EXERCISE MATERIAL
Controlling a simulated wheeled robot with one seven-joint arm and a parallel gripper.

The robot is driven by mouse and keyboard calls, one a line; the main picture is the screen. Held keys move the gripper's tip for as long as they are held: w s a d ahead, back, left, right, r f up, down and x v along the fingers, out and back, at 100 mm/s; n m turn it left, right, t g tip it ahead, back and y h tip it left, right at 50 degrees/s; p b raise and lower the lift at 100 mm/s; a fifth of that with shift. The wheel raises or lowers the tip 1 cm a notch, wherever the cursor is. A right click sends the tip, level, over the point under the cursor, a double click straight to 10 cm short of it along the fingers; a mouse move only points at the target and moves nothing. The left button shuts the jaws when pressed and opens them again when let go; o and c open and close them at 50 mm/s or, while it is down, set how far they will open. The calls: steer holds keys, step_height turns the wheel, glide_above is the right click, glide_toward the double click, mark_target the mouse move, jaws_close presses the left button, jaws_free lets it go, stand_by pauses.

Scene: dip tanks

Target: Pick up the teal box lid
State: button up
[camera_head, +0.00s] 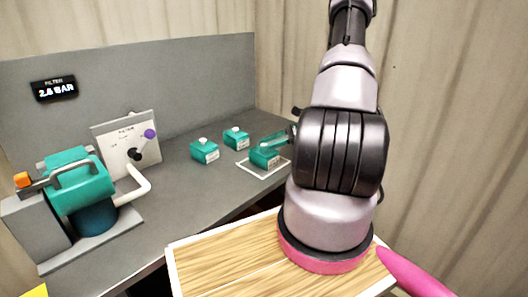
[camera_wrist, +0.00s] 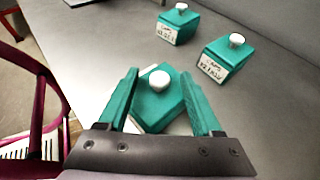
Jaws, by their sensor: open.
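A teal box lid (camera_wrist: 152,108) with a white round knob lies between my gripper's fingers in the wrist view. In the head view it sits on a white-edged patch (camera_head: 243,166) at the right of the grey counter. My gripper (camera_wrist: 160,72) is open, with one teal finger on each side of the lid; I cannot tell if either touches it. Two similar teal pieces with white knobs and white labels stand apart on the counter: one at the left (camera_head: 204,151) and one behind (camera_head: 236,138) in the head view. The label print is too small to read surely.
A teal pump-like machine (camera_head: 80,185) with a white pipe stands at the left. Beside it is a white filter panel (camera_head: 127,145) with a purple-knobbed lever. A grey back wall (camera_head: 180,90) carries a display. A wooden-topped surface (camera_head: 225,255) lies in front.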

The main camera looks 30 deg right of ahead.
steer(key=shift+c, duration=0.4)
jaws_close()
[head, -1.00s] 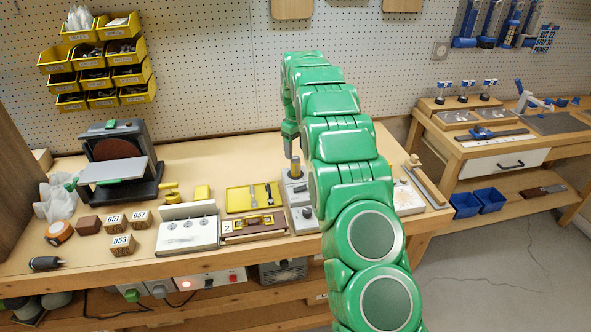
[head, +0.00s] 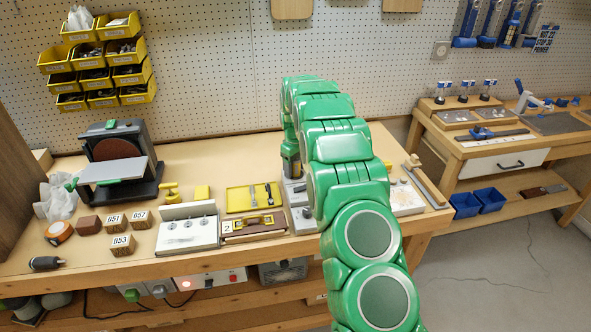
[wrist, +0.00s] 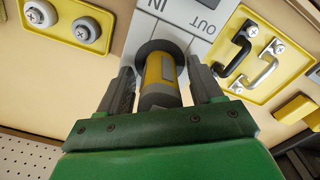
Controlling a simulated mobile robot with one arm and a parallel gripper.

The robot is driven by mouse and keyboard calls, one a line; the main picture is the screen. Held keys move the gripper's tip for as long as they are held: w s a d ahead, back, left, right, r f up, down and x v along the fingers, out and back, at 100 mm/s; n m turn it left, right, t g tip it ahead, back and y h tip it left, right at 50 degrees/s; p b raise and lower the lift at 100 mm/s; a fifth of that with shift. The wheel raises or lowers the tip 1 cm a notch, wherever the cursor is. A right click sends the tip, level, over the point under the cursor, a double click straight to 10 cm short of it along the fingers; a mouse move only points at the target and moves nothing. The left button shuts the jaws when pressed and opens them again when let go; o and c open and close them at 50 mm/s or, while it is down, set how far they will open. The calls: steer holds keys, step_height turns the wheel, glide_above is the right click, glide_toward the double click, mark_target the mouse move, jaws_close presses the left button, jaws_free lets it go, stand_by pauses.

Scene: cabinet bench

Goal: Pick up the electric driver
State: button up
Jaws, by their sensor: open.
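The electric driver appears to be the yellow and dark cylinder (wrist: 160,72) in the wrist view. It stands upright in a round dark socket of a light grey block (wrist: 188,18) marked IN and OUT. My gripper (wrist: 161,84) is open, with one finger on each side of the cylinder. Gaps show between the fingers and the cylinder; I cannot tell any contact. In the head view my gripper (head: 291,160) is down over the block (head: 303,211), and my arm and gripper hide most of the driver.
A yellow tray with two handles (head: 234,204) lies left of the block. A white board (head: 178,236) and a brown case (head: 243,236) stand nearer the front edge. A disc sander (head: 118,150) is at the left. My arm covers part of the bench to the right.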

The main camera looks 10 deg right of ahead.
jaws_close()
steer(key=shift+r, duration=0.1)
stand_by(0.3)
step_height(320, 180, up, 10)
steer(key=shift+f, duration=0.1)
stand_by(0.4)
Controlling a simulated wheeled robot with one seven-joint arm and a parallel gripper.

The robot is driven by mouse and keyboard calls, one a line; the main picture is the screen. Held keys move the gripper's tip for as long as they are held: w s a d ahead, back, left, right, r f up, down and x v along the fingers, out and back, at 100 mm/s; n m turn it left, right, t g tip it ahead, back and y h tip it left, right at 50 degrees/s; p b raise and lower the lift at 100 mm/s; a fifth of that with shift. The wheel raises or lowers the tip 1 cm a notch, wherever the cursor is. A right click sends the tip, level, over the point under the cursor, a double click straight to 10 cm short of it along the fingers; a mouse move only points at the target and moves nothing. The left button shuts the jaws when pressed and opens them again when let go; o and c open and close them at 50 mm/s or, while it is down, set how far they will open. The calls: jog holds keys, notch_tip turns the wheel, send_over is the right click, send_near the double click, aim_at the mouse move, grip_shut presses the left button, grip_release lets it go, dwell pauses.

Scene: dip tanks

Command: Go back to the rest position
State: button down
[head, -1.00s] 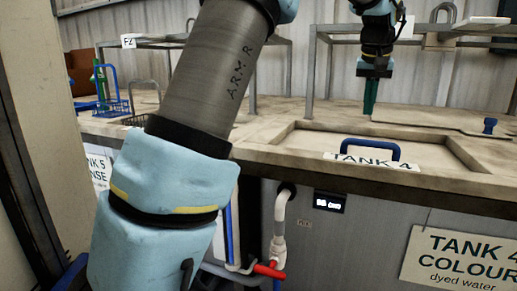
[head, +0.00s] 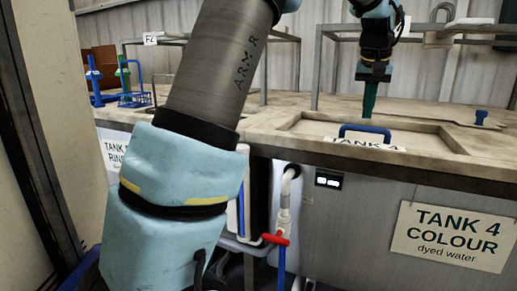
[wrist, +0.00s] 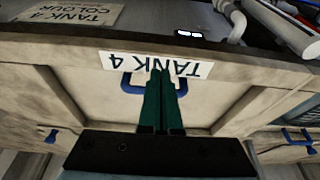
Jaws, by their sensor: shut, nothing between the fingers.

THE EXERCISE
Make an exact copy of the records above, with the pictures left out.

SOLUTION TO THE PROBLEM
Controlling a simulated wheeled robot with one seven-joint arm and a parallel gripper.

The robot is driven by mouse and keyboard calls, one a line; the main picture is the screen. Held keys move the gripper's tip for as long as they are held: w s a d ahead, back, left, right, r f up, down and x v along the fingers, out and back, at 100 mm/s; n m turn it left, right, t g tip it ahead, back and y h tip it left, right at 50 degrees/s; p b raise and lower the lift at 100 mm/s; a fifth of that with shift. The wheel raises or lowers the tip 1 cm a notch, wherever the cursor is. A right click sends the tip, level, over the point under the cursor, a double click straight to 10 cm short of it along the fingers; a mouse move only points at the target and moves nothing. The left button shuts the jaws when pressed and opens them again when let go; o and c open and close them at 50 mm/s or, while it is down, set how far they will open. The calls: steer holds keys, step_height turns the wheel, glide_above is the right click, glide_toward the double click, mark_target the mouse move, jaws_close presses the left button, jaws_free lets it go, stand_by pauses.

Scene: dip tanks

Target: Pick up the teal box lid
State: button up
[camera_head, +0.00s] 
[camera_wrist, +0.00s] 
Jaws, by their sensor: open.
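A teal box lid (camera_wrist: 152,108) with a white round knob lies between my gripper's fingers in the wrist view. In the head view it sits on a white-edged patch (camera_head: 243,166) at the right of the grey counter. My gripper (camera_wrist: 160,72) is open, with one teal finger on each side of the lid; I cannot tell if either touches it. Two similar teal pieces with white knobs and white labels stand apart on the counter: one at the left (camera_head: 204,151) and one behind (camera_head: 236,138) in the head view. The label print is too small to read surely.
A teal pump-like machine (camera_head: 80,185) with a white pipe stands at the left. Beside it is a white filter panel (camera_head: 127,145) with a purple-knobbed lever. A grey back wall (camera_head: 180,90) carries a display. A wooden-topped surface (camera_head: 225,255) lies in front.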

The main camera looks 30 deg right of ahead.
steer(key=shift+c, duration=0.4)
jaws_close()
[head, -1.00s] 
[head, +0.00s] 
[wrist, +0.00s] 
Controlling a simulated mobile robot with one arm and a parallel gripper.

The robot is driven by mouse and keyboard calls, one a line; the main picture is the screen. Held keys move the gripper's tip for as long as they are held: w s a d ahead, back, left, right, r f up, down and x v along the fingers, out and back, at 100 mm/s; n m turn it left, right, t g tip it ahead, back and y h tip it left, right at 50 degrees/s; p b raise and lower the lift at 100 mm/s; a fifth of that with shift. The wheel raises or lowers the tip 1 cm a notch, wherever the cursor is. A right click sends the tip, level, over the point under the cursor, a double click straight to 10 cm short of it along the fingers; a mouse move only points at the target and moves nothing. The left button shuts the jaws when pressed and opens them again when let go; o and c open and close them at 50 mm/s or, while it is down, set how far they will open. The calls: steer holds keys, step_height turns the wheel, glide_above is the right click, glide_toward the double click, mark_target the mouse move, jaws_close presses the left button, jaws_free lets it go, stand_by pauses.

Scene: cabinet bench

Goal: Pick up the electric driver
State: button up
Jaws, by their sensor: open.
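The electric driver appears to be the yellow and dark cylinder (wrist: 160,72) in the wrist view. It stands upright in a round dark socket of a light grey block (wrist: 188,18) marked IN and OUT. My gripper (wrist: 161,84) is open, with one finger on each side of the cylinder. Gaps show between the fingers and the cylinder; I cannot tell any contact. In the head view my gripper (head: 291,160) is down over the block (head: 303,211), and my arm and gripper hide most of the driver.
A yellow tray with two handles (head: 234,204) lies left of the block. A white board (head: 178,236) and a brown case (head: 243,236) stand nearer the front edge. A disc sander (head: 118,150) is at the left. My arm covers part of the bench to the right.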

The main camera looks 10 deg right of ahead.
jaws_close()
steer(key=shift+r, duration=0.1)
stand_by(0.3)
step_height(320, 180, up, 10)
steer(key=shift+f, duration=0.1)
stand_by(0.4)
Controlling a simulated wheeled robot with one seven-joint arm and a parallel gripper.

The robot is driven by mouse and keyboard calls, one a line; the main picture is the screen. Held keys move the gripper's tip for as long as they are held: w s a d ahead, back, left, right, r f up, down and x v along the fingers, out and back, at 100 mm/s; n m turn it left, right, t g tip it ahead, back and y h tip it left, right at 50 degrees/s; p b raise and lower the lift at 100 mm/s; a fifth of that with shift. The wheel raises or lowers the tip 1 cm a notch, wherever the cursor is. A right click sends the tip, level, over the point under the cursor, a double click straight to 10 cm short of it along the fingers; a mouse move only points at the target and moves nothing. The left button shuts the jaws when pressed and opens them again when let go; o and c open and close them at 50 mm/s or, while it is down, set how far they will open. The calls: jog holds keys, notch_tip turns the wheel, send_over is the right click, send_near the double click, aim_at the mouse move, grip_shut presses the left button, grip_release lets it go, dwell pauses.

Scene: dip tanks

Command: Go back to the rest position
State: button down
[head, -1.00s] 
[head, +0.00s] 
[wrist, +0.00s] 
Jaws, by their sensor: shut, nothing between the fingers.

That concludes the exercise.